Objective statements are like a finishing sauce on a dish – the right one will tie your document together while the wrong one will ruin it. If you’re going to write one, make sure it’s related to the job you’re applying for. If it’s generic or doesn’t guide the reader in any way, it’s just a waste of space. Or worse, it calls into question why you’re applying to the job in the first place. And, since objective statements are in a primary space on your resume, having an irrelevant one can sour the reader on the rest of the document and may even get them to not read it. So do yourself a favor – if you feel the need to write an objective statement, make it a useful one.
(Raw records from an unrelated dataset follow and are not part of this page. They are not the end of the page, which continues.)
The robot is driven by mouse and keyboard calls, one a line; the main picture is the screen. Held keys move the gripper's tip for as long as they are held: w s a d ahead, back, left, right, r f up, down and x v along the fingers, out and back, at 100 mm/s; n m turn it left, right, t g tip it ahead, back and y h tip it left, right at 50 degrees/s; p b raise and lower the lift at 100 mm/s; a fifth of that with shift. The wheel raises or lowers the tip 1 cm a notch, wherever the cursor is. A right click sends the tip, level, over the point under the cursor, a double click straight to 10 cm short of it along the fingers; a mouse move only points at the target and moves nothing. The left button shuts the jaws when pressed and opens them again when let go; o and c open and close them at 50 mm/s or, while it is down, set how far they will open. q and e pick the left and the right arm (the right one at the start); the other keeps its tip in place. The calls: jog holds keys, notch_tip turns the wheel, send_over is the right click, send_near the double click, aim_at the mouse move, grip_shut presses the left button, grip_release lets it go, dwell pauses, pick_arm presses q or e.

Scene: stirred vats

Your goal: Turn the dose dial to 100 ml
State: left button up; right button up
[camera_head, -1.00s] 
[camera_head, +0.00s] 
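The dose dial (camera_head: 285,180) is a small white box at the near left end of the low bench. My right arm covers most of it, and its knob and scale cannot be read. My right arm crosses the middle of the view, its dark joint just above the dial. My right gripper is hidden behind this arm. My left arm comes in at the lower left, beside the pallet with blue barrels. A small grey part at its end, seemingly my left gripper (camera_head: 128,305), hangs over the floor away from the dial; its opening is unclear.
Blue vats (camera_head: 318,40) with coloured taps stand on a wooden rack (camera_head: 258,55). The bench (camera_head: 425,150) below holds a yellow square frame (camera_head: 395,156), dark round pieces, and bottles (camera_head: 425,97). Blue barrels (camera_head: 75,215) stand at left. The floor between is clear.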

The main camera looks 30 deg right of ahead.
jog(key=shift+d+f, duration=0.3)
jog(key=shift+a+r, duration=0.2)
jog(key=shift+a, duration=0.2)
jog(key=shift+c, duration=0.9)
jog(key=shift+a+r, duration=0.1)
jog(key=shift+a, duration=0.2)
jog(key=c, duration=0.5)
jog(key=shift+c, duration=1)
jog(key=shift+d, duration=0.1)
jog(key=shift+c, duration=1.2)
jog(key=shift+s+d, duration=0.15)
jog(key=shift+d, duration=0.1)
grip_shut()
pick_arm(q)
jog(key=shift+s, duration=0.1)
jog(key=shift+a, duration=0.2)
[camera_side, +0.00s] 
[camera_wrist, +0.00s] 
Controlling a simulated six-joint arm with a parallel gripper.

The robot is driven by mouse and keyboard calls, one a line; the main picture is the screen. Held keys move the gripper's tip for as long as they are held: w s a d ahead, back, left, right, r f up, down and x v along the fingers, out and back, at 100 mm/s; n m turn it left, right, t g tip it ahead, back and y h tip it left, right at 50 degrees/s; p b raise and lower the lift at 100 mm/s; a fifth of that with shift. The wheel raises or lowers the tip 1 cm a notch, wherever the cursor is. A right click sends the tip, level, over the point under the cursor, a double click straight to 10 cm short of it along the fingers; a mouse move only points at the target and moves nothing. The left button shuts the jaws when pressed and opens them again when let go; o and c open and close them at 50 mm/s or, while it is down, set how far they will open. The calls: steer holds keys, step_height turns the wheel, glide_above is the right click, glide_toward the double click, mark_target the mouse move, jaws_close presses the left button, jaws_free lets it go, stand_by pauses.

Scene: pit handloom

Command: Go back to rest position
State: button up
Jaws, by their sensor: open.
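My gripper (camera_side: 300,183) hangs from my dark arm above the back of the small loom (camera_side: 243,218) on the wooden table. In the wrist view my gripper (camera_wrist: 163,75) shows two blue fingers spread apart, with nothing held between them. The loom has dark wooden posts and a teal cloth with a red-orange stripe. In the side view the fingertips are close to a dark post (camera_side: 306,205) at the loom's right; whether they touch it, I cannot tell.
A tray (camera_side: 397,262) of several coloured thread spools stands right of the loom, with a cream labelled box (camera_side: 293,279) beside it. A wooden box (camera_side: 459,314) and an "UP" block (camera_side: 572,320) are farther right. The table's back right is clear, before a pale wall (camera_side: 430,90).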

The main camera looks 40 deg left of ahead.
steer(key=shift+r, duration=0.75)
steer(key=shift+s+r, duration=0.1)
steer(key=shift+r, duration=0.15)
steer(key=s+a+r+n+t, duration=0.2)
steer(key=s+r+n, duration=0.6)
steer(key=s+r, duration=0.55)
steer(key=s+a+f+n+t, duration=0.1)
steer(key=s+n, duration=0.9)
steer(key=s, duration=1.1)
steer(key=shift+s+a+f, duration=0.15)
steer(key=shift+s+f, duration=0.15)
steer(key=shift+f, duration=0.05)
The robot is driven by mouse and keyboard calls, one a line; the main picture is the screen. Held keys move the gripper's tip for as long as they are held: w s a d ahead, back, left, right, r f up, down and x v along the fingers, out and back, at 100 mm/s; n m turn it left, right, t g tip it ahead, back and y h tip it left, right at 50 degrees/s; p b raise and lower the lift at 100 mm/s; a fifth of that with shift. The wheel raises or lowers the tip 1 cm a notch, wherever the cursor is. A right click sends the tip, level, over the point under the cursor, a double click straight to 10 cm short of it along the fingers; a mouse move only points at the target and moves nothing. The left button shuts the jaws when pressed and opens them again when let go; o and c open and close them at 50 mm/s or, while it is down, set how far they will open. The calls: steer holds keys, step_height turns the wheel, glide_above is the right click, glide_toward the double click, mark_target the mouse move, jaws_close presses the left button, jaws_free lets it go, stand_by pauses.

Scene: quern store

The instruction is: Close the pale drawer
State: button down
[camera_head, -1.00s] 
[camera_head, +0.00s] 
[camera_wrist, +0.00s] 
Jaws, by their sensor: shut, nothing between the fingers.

As you can see, checking your resume for spelling and grammar are just one step in ensuring that your document is ready to be used. Before you can have a multi-use resume, you need to make sure that the structure is correct, the explanations are thorough, and that every part of it is working for you. If not, then you run the risk of missing out on a good job and unnecessarily extending your job search. I’ve said this many times – looking for a job sucks! Take the time to ensure that your resume is “perfect” before sending it out.